A run of records.
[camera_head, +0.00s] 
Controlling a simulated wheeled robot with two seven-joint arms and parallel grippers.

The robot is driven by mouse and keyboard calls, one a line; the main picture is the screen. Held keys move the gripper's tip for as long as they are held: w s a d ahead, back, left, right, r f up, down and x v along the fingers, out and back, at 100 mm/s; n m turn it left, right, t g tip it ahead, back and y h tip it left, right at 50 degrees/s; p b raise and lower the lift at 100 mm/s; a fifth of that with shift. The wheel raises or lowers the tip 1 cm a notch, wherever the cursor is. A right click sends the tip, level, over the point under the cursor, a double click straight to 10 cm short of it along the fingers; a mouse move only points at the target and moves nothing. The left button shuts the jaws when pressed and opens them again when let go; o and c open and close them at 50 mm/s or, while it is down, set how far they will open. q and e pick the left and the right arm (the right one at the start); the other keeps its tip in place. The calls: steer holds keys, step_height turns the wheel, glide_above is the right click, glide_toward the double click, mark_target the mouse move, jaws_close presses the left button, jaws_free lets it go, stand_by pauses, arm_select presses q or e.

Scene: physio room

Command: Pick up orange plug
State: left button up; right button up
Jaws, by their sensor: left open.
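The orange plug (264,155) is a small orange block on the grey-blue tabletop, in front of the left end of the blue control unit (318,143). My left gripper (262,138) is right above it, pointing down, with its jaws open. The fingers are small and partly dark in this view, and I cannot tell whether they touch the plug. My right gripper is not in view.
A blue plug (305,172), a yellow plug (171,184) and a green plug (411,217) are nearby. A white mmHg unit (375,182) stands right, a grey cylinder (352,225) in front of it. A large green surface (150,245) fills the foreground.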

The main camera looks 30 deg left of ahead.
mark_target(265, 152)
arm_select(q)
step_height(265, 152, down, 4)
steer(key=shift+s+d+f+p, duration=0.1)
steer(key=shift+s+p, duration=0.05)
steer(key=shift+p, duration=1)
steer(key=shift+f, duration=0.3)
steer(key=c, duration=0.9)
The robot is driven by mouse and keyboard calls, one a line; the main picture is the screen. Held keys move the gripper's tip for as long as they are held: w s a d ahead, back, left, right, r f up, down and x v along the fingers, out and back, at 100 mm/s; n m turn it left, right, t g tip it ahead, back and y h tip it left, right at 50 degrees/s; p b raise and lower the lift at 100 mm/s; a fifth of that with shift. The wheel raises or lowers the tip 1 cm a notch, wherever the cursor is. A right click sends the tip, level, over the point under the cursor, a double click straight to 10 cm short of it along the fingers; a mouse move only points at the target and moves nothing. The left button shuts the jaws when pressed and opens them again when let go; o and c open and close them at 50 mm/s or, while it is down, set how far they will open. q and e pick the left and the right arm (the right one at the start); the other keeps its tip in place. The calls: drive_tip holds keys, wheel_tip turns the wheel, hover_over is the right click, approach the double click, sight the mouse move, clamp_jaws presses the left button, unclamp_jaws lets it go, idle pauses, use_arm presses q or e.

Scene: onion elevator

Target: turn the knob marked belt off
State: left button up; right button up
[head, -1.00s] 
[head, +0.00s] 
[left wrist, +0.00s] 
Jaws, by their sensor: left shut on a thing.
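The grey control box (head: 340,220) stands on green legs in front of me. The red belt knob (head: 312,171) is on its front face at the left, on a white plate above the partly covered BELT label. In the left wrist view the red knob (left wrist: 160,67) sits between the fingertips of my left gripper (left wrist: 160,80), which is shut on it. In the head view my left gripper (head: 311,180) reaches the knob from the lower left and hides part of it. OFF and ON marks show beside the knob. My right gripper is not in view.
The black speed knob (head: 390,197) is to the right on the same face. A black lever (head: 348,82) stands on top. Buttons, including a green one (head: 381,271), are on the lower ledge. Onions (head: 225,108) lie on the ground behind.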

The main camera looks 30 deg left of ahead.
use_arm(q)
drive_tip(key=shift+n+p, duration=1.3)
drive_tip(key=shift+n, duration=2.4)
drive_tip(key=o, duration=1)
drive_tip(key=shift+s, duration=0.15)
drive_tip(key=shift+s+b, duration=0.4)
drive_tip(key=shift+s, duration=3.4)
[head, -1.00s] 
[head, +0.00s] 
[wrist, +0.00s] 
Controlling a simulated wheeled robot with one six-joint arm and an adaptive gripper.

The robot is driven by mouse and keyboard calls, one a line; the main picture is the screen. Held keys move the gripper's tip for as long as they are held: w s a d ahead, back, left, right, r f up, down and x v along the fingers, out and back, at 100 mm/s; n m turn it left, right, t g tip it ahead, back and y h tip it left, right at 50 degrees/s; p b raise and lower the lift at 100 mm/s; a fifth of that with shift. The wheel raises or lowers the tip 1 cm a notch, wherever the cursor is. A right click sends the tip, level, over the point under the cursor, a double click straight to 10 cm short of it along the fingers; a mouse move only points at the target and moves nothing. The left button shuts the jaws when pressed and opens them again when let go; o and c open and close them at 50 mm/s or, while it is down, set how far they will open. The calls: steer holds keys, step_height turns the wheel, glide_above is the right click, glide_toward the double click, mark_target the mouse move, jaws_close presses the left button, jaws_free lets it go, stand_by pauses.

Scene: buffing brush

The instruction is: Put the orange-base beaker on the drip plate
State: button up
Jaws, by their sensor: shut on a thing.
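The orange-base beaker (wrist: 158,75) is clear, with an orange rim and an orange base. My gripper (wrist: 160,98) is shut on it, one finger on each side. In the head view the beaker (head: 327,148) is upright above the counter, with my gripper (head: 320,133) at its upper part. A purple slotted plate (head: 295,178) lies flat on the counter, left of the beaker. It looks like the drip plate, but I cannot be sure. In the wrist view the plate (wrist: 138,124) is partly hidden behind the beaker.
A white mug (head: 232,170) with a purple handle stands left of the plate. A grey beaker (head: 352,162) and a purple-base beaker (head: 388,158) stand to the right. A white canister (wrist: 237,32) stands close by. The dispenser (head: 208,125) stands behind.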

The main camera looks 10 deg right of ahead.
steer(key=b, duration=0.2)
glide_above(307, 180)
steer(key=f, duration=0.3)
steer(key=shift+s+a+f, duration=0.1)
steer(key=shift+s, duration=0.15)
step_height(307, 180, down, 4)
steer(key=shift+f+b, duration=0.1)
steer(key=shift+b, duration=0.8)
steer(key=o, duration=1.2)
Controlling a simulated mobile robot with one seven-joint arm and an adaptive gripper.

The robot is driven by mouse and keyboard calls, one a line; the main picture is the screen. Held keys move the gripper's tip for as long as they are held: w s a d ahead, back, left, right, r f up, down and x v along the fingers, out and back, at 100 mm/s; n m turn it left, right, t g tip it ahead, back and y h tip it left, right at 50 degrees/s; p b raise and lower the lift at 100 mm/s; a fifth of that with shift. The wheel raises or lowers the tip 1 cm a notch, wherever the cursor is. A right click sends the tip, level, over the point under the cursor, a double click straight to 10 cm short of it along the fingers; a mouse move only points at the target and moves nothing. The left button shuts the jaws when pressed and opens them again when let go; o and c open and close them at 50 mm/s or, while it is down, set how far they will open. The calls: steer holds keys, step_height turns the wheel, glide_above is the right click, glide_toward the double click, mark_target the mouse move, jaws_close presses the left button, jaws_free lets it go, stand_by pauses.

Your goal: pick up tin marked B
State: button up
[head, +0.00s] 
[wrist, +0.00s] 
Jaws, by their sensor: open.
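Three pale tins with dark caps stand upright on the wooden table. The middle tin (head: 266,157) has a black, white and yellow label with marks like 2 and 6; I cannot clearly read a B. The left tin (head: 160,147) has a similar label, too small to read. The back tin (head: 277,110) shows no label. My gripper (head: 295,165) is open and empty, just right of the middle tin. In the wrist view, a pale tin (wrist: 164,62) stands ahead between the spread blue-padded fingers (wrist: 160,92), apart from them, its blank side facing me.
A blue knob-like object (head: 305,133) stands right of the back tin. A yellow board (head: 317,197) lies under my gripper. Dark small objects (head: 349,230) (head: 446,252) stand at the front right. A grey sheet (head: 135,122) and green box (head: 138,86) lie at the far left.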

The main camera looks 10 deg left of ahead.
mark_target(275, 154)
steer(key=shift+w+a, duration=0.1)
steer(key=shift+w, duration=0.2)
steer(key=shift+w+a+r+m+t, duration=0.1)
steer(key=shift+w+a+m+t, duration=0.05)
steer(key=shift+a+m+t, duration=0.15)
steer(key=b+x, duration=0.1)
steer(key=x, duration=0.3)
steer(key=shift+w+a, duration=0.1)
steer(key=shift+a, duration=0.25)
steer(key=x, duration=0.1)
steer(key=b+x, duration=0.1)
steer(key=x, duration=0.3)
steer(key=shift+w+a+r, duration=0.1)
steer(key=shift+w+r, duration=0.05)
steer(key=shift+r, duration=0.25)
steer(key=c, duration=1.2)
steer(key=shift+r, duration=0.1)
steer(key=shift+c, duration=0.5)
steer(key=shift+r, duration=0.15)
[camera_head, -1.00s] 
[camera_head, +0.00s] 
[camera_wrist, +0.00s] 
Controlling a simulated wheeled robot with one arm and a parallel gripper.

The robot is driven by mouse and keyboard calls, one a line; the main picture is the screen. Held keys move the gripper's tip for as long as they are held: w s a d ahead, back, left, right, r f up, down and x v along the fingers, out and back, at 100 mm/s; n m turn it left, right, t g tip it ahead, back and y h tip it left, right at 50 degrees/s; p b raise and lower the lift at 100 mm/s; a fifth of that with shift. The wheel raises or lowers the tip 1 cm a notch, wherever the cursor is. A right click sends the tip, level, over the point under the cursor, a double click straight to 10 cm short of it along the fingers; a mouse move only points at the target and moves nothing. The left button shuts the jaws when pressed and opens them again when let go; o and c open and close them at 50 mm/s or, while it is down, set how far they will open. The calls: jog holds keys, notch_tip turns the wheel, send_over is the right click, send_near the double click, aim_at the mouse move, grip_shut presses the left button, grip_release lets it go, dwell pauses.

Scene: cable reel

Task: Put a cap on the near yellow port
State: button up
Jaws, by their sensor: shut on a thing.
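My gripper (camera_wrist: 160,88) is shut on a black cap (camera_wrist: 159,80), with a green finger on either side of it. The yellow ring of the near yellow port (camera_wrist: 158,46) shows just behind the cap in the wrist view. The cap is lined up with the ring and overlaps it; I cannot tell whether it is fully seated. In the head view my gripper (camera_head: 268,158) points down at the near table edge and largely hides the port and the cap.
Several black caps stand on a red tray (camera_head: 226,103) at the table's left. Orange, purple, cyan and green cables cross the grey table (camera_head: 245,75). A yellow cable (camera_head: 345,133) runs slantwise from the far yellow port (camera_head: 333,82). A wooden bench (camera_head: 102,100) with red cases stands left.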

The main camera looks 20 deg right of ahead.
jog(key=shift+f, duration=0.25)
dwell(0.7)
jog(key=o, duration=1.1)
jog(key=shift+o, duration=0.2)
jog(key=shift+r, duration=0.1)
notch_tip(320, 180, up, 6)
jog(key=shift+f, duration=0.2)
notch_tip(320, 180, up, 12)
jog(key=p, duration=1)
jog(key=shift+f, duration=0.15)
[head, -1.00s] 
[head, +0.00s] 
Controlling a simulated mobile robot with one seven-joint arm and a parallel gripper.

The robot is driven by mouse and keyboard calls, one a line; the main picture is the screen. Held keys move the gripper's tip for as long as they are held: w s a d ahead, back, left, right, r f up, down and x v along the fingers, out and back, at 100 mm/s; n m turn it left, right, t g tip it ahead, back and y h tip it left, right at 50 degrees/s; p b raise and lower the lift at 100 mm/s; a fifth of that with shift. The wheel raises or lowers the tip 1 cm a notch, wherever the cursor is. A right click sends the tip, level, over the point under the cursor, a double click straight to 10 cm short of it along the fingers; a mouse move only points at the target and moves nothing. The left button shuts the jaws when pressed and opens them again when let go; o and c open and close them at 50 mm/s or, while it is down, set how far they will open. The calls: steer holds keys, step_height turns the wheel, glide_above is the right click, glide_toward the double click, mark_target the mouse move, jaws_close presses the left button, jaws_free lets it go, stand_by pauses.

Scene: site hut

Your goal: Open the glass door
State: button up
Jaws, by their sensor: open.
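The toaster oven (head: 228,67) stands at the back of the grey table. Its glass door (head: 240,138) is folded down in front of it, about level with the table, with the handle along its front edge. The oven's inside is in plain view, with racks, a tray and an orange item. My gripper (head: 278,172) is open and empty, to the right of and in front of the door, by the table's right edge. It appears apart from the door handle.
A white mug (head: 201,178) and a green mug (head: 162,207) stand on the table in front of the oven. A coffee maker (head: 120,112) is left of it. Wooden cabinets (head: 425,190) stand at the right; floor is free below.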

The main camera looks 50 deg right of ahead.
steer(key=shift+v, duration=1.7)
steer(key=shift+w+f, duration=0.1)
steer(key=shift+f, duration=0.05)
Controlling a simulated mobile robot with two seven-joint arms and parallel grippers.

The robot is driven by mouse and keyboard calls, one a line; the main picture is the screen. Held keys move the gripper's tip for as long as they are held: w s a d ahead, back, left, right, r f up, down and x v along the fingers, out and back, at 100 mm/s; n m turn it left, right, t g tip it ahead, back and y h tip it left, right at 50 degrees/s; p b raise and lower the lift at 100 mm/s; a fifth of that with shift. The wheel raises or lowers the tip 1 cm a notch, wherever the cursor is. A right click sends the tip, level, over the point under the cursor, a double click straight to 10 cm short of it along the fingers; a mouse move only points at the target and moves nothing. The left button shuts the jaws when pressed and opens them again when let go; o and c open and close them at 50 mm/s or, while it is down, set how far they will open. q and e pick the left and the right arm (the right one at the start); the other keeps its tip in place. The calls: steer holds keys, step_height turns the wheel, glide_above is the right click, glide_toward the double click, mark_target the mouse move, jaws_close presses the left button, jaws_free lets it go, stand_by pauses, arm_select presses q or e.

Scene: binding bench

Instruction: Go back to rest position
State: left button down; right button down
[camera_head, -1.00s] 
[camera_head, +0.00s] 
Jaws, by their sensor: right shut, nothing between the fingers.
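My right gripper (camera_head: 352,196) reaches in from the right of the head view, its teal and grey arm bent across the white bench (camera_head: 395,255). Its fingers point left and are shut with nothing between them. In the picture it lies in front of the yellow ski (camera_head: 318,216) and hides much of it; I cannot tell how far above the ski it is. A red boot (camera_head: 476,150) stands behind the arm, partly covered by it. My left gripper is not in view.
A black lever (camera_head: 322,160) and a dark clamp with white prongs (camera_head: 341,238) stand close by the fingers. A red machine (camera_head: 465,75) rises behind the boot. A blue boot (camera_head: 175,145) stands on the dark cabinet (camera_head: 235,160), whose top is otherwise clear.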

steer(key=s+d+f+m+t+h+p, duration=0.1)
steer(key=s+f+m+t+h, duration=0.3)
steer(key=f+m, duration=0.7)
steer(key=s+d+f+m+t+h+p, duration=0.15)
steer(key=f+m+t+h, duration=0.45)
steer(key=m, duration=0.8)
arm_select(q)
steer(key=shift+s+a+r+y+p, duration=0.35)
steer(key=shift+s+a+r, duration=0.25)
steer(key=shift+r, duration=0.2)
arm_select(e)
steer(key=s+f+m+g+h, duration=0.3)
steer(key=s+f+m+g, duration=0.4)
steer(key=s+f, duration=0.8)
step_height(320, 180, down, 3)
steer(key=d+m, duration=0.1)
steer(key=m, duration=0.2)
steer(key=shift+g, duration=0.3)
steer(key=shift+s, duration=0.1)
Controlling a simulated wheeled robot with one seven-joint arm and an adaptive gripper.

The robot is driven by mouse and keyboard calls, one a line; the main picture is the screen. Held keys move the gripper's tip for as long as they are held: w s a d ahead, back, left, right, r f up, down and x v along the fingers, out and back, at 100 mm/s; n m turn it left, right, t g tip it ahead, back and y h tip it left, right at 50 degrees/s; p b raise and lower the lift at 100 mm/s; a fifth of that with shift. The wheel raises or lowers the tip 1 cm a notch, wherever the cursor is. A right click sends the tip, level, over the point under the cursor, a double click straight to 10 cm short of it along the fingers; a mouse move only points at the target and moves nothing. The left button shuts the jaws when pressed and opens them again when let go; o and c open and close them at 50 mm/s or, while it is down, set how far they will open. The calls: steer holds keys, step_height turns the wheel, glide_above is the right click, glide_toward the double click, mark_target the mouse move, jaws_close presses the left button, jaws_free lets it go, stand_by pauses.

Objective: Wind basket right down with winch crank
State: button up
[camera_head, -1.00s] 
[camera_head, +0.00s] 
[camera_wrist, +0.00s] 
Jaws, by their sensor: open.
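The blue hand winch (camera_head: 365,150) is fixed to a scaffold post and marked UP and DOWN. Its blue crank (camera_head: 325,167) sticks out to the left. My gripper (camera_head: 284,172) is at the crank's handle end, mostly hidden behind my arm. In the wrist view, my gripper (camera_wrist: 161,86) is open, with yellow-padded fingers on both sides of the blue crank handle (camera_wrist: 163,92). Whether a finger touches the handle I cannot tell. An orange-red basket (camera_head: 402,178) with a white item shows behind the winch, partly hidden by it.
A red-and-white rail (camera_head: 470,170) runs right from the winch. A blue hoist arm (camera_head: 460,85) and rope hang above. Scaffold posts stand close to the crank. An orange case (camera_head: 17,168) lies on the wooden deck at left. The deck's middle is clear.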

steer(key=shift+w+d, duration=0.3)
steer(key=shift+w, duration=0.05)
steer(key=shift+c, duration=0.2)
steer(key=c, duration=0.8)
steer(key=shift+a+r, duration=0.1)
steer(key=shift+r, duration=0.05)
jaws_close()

Exercise description. Lines holding the word "Scene" in the entries above are the ones to pull out. Copy them all.

Reply.
Scene: physio room
Scene: onion elevator
Scene: buffing brush
Scene: cable reel
Scene: site hut
Scene: binding bench

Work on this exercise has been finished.